The pro-hydrogen trucking group H2Accelerate — a collaboration between oil giants Shell and TotalEnergies, truck makers Daimler, Volvo and Iveco, refiner OMV and industrial gases firm Linde — consulted with more than 10 logistics operators and end-users, including Amazon and DHL, and wrote up its findings in a new “whitepaper”, Understanding and Meeting Customer Expectations for Hydrogen Trucking.
“While logistics operators are aligned with the H2Accelerate view that hydrogen trucking will be required for long-haul, heavy-duty applications due to the operational flexibility it offers, further use cases where hydrogen offers operations advantages over BEVs have been identified,” the eight-page document states. “These include trucks operating in areas with significant grid constraints which will present challenges for BEV charging, and for use cases where vehicles are double shifted, requiring fast refuelling.”
It describes “double shifted” as vehicles that are “driven for two consecutive shifts by two separate drivers”.
“For these applications, waiting for battery vehicles to recharge is not operationally viable, even for relatively short-haul applications,” says the study.
“Logistics operators stressed the importance of hydrogen vehicles in areas where deployment of battery electric vehicles to replace existing fleets would lead to significant grid constraints and would therefore require grid upgrade works. For example, in the Netherlands where zero-emission vehicles will be required in certain urban areas from 2025, it is expected that the current electricity grid will not be able to support demand from battery vehicles. Hydrogen vehicles will therefore be required even in short-range applications for logistics operators to be able to reliably serve these areas.”
Many observers would disagree with such conclusions. Multiple studies have shown that green hydrogen is a highly inefficient fuel for road transport, being far more expensive on a per-kilometre basis than a comparable BEV. Whereas a BEV would be able to utilise 77kW of every 100kW of renewable energy generated, a hydrogen fuel-cell vehicle would only be able to make use of 30kW, according to Brussels-based clean transport campaign group Transport & Environment, meaning that two to three times more renewable energy would be required per kilometre.
And a study published in February by the Fraunhofer Institute for Systems and Innovation Research (ISI) in Germany concluded that hydrogen was unlikely to play a major role in road transport due to high operating costs. It also pointed out that while long-haul trucking of more than 500km per day “poses a challenge” for battery-electric options, European regulations mean truck drivers are required to stop for a 45-minute break after driving for more than four-and-a-half hours.
“Within 4.5 hours, a heavy truck could travel up to around 400km and thus practical [battery] ranges of about 450km would suffice, if high-power fast charging for battery electric trucks was widely available,” said Fraunhofer’s Patrick Plötz, who wrote the peer-reviewed article in the journal Nature Electronics.
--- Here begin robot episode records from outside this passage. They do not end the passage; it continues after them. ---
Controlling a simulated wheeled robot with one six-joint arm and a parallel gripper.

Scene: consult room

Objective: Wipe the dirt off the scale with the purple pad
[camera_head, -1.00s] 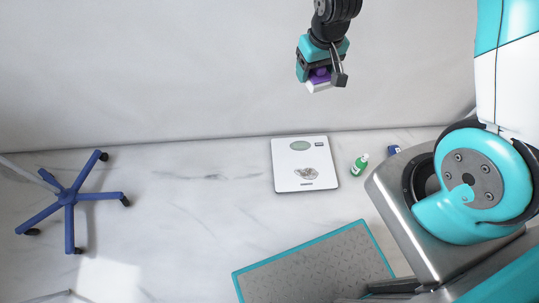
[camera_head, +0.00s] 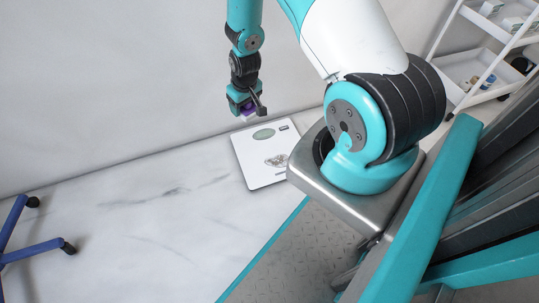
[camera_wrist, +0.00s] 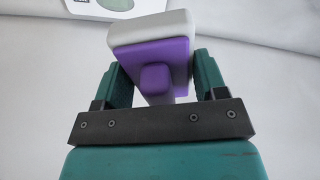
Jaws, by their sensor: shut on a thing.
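The purple pad (camera_wrist: 157,60) has a purple back with a small knob and a pale grey-white face. My gripper (camera_wrist: 154,80) is shut on its knob, with a finger on each side. In the head view my gripper (camera_head: 246,107) holds the purple pad (camera_head: 248,115) above the far edge of the scale, apart from it. The white scale (camera_head: 250,161) lies flat on the floor by the wall, with a grey dirt patch (camera_head: 277,160) on its middle. A corner of the scale (camera_wrist: 84,8) shows at the top of the wrist view; the dirt is not visible there.
A blue wheeled stand base (camera_head: 30,250) is on the floor at the left. A white shelf cart (camera_head: 475,70) with small items stands at the upper right. The wall is just behind the scale. The marble floor left of the scale is clear.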

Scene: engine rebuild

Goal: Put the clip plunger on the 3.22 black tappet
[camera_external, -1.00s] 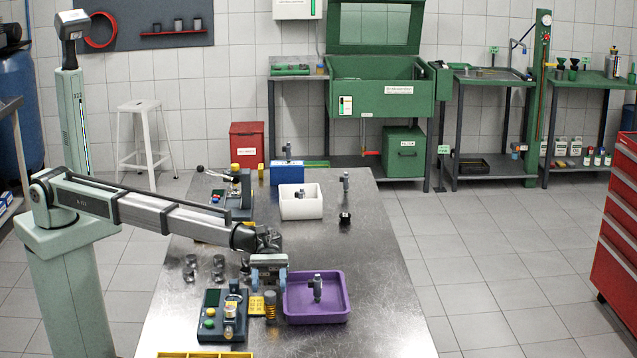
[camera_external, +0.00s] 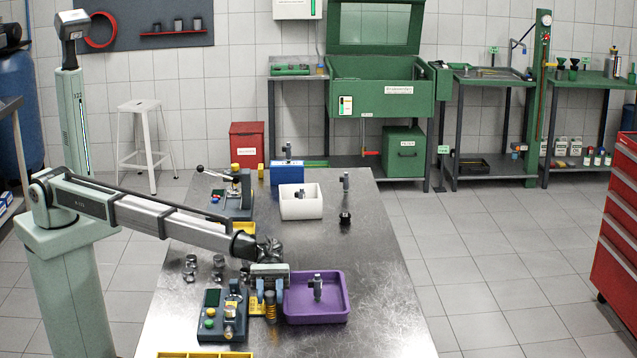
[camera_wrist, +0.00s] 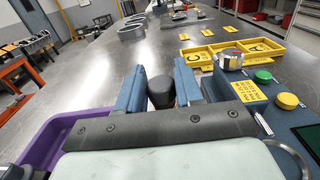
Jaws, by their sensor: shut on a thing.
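My gripper (camera_external: 269,290) points down beside the left wall of the purple tray (camera_external: 334,318), just above a coppery spring-like piece (camera_external: 270,308). Its blue fingers (camera_wrist: 160,90) are shut on a dark, round-topped piece (camera_wrist: 160,92), which shows between them in the wrist view. This may be the clip plunger; most of it is hidden in the outside view. Several grey metal cylinders (camera_external: 218,262) stand on the table left of the gripper. A black piece (camera_external: 345,217) stands alone farther back. I cannot read which is the 3.22 black tappet.
A dark device with green and yellow buttons (camera_external: 208,324) stands left of my gripper. A grey upright part (camera_external: 317,288) stands in the purple tray. A white tray (camera_external: 301,210) and a lever press (camera_external: 240,195) are farther back. The table's right side is mostly clear.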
“Charging 400km in 45 min for a heavy truck means about 800kW average charging power. The current fast-charging standard... allows up to 350kW. But a new megawatt charging system standard is under development, which should allow over 2MW charging.”
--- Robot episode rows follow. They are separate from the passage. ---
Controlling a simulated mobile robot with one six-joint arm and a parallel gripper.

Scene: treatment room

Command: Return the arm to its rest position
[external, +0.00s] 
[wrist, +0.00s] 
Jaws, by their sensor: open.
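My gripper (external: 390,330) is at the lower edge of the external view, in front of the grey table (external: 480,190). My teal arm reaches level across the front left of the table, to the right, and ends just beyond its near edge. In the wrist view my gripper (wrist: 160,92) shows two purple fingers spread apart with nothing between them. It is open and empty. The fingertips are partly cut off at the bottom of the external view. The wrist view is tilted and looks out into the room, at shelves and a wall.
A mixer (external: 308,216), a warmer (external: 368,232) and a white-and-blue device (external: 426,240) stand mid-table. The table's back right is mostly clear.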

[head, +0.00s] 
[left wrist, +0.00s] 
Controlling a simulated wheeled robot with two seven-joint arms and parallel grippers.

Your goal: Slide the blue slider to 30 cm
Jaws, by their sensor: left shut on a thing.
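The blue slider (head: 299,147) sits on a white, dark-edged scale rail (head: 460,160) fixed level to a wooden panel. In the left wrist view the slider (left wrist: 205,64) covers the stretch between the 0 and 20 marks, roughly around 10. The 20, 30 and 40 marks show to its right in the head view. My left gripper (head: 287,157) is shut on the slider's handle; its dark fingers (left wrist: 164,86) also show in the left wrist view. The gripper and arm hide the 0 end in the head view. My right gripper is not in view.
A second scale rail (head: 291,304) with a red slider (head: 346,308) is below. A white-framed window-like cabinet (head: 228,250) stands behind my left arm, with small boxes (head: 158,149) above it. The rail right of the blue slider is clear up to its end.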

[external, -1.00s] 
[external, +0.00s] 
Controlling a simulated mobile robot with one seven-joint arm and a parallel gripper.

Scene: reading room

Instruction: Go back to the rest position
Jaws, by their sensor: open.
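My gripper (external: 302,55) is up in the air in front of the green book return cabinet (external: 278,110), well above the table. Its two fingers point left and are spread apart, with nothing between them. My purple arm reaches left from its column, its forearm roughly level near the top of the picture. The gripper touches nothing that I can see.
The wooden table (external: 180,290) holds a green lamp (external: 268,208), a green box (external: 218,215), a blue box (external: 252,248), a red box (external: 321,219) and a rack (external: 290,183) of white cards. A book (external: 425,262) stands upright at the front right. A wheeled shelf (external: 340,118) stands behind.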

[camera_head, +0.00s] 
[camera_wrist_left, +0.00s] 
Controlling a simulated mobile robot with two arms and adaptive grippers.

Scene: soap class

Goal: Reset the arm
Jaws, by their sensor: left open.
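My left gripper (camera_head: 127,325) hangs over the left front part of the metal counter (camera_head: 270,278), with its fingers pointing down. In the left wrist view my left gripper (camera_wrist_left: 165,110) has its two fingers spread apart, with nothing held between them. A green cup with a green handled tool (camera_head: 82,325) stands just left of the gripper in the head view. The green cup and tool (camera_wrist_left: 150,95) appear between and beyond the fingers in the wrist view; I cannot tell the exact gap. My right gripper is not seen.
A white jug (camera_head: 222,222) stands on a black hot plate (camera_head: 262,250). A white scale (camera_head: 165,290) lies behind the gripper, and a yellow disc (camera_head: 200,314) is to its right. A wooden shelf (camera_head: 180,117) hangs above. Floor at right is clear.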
But trying to charge multiple battery trucks simultaneously at the same location would prove very challenging for the grid, and require eight times as many charging points as a hydrogen refuelling network, Craig Knight, CEO of hydrogen truck maker Hyzon Motors, told Recharge in March.
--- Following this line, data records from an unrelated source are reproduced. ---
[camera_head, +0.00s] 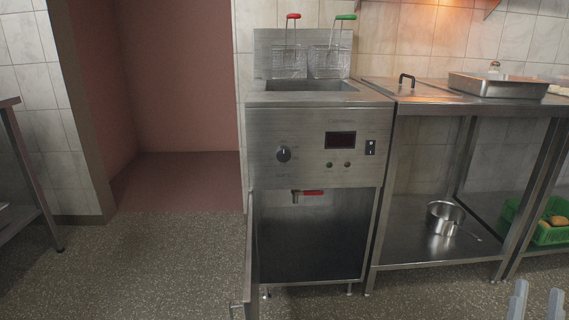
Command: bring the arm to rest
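My right gripper (536,302) shows at the lower right corner of the head view. Only its two grey fingers are in the picture. They point upward and stand apart, with nothing between them, so it is open and empty. It is over the floor area in front of the steel table, clear of the furniture in the picture. My left gripper is not in view. The steel fryer (265,135) stands in the middle, and its cabinet door (251,262) hangs open toward me.
Two fryer baskets with a red handle (293,16) and a green handle (345,17) hang at the fryer's back. The table at right bears a steel tray (500,88); a pot (444,218) and a green crate (550,234) sit low. The floor (140,265) at left is free.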

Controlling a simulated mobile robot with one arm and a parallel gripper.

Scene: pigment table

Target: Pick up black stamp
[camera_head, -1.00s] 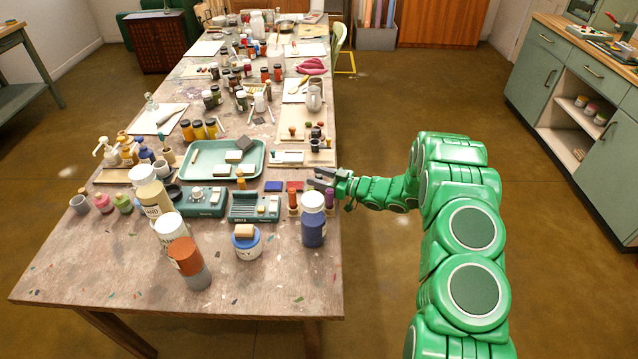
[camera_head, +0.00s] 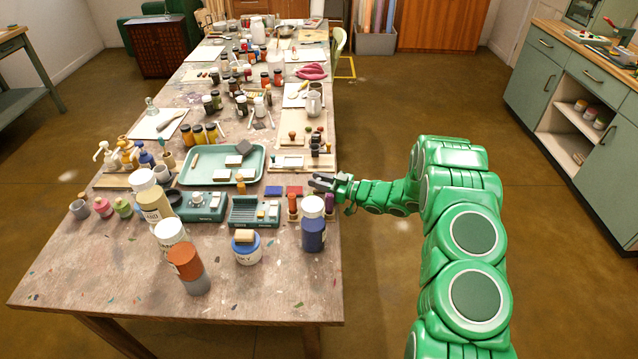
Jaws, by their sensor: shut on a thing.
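My gripper (camera_head: 320,182) is at the right edge of the long table, just above a small stamp rack. Its grey fingers are shut on a small dark thing, most likely the black stamp, largely hidden by the fingers. In the rack, red-handled stamps (camera_head: 292,203) stand to the left below the gripper. A purple stamp (camera_head: 329,204) stands to the right below it.
A blue jar with a white lid (camera_head: 313,232) stands just in front of the rack. Small dark-topped pieces (camera_head: 315,150) stand on a board behind. The floor right of the table is clear.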

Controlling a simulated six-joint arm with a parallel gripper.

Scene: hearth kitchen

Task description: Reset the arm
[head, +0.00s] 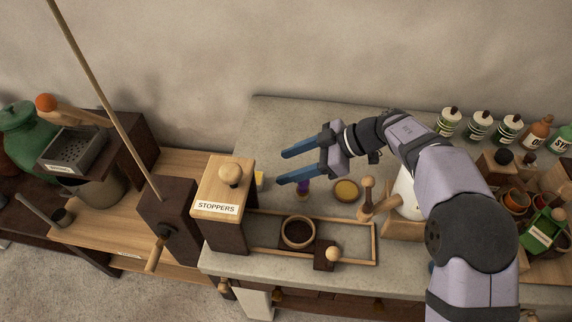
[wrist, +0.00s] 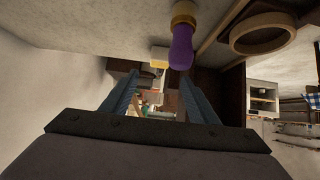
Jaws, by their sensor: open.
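My gripper (head: 303,166) is raised above the grey worktop, its two blue fingers pointing left and spread apart with nothing between them. In the wrist view my gripper (wrist: 158,95) also shows empty, with its fingers apart. My arm reaches in from the right side of the head view. A small purple object (head: 303,188) stands on the worktop behind the lower finger, partly hidden by it. The purple object (wrist: 182,47) with a tan end shows at the top of the wrist view.
A wooden box labelled STOPPERS (head: 222,190) stands left of my gripper. A wooden frame (head: 375,243) in front holds a round dark-filled bowl (head: 298,233). Several bottles (head: 478,126) stand at right. The back worktop (head: 285,120) is clear.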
“Organisations consulted during the workshops suggested that battery electric trucks could fulfil the requirements of about 80% of routes based only on range requirement,” said the H2Accelerate report. But it added: “Though it can be more cost effective for fleets to switch to a single technology type, logistics operators expect that most future fleets will be mixed, comprising both battery electric and hydrogen vehicles.”
Cost parity with diesel
The paper also revealed that “while both logistics end users and logistics operators are willing to invest at a premium to trial new technologies such as hydrogen, cost parity with diesel is needed to justify switching whole fleets to the technology”.
“Organisations are, at present, unwilling to explicitly pass on additional costs of zero emissions technologies to customers, eg, through a ‘green premium’.
“If [low-carbon trucking] technologies are not available at reasonable cost, some organisations confirmed that offsetting will be considered to meet targets.”
It suggests that while “hydrogen truck costs as well as the cost of low-carbon hydrogen production are expected to fall significantly over the coming decades… policy has a critical role to play in enabling and accelerating these cost reductions”.
H2Accelerate added that there was “strong support for existing German policies for zero emissions trucking to be adopted across Europe”. These include grant funding of up to 80% of the difference in costs between a diesel and a climate-friendly commercial vehicle, grant funding for up to 80% od the cost of refuelling/recharging infrastructure, and an exemption from road tolls for trucks with alternative propulsion.